The h-parameter equivalent circuit of a Bipolar Junction Transistor (BJT) is a simplified model that represents the transistor's behavior in terms of its hybrid parameters, also known as h-parameters. These parameters are used to describe the relationship between the voltage and current at the BJT terminals.

The h-parameter equivalent circuit consists of three elements: the current source hfe (also known as the forward current transfer ratio or beta), the input impedance hie, and the output impedance hoe. It assumes that the BJT is operating in the active region, where the transistor acts as an amplifier.

The validity of the h-parameter equivalent circuit depends on the operating conditions of the BJT. Let's consider the given options to determine the correct answer:

a) Large signal operation at high frequencies:
The h-parameter equivalent circuit is not valid for large signal operation because it assumes small signal conditions. Large signal operation refers to situations where the signal amplitudes are significant enough to cause non-linear effects in the transistor's behavior. At high frequencies, the BJT's parasitic capacitances also become significant, which are not considered in the h-parameter model.

c) Large signal operation at low frequencies:
Similar to option a, the h-parameter circuit is not suitable for large signal operation, regardless of the frequency. The h-parameter model assumes small signal conditions, where the signal amplitudes are small enough to avoid non-linear effects.

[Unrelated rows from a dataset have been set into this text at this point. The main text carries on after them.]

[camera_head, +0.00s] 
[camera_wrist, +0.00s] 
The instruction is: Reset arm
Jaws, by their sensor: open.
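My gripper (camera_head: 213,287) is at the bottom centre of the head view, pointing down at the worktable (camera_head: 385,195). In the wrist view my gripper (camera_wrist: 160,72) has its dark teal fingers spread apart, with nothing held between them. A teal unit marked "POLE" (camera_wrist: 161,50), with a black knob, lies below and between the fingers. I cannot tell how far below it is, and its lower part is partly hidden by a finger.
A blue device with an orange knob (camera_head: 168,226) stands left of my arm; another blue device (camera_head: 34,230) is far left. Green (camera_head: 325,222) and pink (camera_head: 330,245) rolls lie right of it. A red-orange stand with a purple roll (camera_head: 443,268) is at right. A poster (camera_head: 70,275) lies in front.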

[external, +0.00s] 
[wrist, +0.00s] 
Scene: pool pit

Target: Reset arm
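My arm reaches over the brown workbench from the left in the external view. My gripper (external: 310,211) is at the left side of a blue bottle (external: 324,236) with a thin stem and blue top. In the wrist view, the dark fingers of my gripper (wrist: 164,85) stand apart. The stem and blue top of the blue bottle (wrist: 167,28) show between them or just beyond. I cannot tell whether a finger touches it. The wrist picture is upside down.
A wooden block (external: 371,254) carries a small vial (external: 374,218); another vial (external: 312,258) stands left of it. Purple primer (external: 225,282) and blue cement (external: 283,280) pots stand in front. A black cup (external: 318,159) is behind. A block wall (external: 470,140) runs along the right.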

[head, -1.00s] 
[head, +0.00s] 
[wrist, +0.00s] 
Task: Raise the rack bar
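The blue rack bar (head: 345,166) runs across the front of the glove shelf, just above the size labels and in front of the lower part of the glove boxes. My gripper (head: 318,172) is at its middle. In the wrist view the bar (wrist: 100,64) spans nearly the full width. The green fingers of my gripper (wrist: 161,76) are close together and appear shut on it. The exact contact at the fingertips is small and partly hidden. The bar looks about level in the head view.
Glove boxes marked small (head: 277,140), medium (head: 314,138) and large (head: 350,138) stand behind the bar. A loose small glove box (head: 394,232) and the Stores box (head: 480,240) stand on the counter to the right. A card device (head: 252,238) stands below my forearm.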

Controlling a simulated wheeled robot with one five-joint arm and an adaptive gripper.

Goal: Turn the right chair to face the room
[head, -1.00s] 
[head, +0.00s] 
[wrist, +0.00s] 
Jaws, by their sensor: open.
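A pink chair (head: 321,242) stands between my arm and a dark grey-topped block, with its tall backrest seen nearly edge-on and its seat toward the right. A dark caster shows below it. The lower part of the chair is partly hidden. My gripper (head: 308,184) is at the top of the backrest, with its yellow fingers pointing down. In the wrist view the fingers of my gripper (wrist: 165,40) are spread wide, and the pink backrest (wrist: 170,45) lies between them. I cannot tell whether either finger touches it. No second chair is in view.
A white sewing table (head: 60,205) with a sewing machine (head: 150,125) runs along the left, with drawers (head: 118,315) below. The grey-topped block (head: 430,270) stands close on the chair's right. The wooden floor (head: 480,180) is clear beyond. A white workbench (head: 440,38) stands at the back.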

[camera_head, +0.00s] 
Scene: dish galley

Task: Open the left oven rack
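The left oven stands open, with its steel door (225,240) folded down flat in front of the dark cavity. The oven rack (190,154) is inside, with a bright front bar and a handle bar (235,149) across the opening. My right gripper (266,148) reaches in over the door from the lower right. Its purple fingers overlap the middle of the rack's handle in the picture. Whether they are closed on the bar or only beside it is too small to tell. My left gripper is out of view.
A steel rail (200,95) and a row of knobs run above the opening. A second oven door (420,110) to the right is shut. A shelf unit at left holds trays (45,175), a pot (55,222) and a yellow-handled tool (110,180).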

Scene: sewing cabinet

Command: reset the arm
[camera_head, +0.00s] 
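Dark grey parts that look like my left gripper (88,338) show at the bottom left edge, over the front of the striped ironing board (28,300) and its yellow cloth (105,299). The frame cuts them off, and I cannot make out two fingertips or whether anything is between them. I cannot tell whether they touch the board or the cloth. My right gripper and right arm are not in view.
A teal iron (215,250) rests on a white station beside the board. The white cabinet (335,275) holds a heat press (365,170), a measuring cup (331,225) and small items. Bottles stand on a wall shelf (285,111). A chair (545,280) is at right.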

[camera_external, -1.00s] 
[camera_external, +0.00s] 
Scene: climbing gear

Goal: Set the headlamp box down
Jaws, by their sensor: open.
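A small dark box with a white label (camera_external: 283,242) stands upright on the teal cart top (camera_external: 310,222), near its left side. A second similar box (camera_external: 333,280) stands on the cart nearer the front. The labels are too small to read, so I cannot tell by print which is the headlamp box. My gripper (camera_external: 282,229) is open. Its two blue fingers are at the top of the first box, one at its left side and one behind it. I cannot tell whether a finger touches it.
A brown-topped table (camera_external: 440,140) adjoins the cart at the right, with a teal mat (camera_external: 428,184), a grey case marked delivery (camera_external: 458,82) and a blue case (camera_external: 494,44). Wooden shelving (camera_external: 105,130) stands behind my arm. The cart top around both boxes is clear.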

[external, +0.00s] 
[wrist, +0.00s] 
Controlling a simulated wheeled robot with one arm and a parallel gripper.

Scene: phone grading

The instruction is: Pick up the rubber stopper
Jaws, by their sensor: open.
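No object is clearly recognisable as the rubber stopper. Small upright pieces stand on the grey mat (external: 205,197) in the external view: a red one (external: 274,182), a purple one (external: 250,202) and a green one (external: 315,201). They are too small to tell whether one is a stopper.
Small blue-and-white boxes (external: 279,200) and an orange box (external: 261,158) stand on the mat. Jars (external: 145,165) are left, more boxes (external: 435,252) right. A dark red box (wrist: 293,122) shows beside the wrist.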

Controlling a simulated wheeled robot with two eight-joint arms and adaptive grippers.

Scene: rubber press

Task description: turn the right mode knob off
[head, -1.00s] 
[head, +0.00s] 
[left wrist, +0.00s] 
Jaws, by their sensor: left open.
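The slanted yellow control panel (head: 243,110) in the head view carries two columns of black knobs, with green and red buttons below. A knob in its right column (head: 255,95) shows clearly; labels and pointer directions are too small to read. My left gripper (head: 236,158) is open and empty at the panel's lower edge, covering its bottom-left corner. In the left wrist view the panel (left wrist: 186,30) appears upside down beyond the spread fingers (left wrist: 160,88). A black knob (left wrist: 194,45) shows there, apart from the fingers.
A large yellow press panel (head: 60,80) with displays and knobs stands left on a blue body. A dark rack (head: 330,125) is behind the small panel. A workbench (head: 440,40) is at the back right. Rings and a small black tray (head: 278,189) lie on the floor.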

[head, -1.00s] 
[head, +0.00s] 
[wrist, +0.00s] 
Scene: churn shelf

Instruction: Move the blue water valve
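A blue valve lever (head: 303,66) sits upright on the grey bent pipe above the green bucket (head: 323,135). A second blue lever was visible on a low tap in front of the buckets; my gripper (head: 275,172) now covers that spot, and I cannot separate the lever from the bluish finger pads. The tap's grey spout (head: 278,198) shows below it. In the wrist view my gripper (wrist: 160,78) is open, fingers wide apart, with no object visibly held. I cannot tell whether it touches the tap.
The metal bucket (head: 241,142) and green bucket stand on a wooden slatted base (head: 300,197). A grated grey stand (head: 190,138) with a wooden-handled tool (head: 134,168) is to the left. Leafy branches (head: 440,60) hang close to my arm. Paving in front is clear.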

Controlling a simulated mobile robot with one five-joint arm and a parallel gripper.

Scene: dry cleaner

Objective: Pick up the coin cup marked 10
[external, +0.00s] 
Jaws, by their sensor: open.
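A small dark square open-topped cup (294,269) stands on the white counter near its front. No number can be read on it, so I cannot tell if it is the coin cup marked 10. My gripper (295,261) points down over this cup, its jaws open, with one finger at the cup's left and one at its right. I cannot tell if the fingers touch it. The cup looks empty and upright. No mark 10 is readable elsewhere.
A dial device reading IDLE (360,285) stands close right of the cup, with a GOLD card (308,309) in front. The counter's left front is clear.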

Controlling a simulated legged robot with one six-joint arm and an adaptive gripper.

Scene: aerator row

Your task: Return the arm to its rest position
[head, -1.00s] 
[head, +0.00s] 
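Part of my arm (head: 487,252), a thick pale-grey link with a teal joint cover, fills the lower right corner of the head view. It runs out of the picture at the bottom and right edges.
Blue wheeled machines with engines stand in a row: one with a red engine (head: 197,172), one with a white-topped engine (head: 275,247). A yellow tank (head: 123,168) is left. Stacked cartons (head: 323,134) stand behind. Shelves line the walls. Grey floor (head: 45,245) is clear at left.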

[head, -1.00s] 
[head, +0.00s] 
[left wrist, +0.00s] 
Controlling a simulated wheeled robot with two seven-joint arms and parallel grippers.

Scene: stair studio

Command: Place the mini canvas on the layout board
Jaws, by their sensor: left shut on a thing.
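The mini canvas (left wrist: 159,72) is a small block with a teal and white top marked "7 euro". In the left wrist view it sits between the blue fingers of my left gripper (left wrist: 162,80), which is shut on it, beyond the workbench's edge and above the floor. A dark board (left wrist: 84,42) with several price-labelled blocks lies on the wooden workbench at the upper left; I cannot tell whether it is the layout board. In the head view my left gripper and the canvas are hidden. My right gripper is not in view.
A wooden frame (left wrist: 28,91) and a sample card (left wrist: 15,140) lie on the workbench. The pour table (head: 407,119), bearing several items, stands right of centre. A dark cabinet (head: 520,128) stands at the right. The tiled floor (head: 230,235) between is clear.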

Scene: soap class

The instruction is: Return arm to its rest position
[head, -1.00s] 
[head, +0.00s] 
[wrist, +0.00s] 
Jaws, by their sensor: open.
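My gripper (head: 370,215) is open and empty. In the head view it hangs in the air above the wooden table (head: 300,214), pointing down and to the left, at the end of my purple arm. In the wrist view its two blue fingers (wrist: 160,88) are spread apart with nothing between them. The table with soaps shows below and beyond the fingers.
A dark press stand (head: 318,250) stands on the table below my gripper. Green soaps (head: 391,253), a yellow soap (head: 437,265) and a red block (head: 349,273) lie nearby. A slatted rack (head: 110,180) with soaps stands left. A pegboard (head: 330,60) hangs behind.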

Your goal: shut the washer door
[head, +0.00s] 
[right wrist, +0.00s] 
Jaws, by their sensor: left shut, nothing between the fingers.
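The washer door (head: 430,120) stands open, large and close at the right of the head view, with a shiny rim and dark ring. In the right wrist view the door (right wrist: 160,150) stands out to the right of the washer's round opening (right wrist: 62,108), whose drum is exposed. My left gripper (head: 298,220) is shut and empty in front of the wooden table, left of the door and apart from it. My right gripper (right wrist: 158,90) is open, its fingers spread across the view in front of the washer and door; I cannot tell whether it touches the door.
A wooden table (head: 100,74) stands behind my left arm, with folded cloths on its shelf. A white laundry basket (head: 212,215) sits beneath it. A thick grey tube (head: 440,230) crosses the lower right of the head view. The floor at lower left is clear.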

d) Small signal operation at high frequencies:
While the h-parameter circuit assumes small signal conditions, it does not accurately represent the BJT's behavior at high frequencies. At high frequencies, the transistor's parasitic capacitances and other high-frequency effects become significant, which are not considered in the h-parameter model.

b) Small signal operation at low frequencies:
The h-parameter equivalent circuit is most valid for small signal operation at low frequencies. In this operating region, the signal amplitudes are small enough to avoid non-linear effects, and the parasitic capacitances and other high-frequency effects are negligible. Therefore, the h-parameter model provides a reasonably accurate representation of the BJT's behavior in this operating region.

In conclusion, the h-parameter equivalent circuit of a BJT is valid for small signal operation at low frequencies. It provides a simplified yet effective model for analyzing the transistor's behavior in this operating region.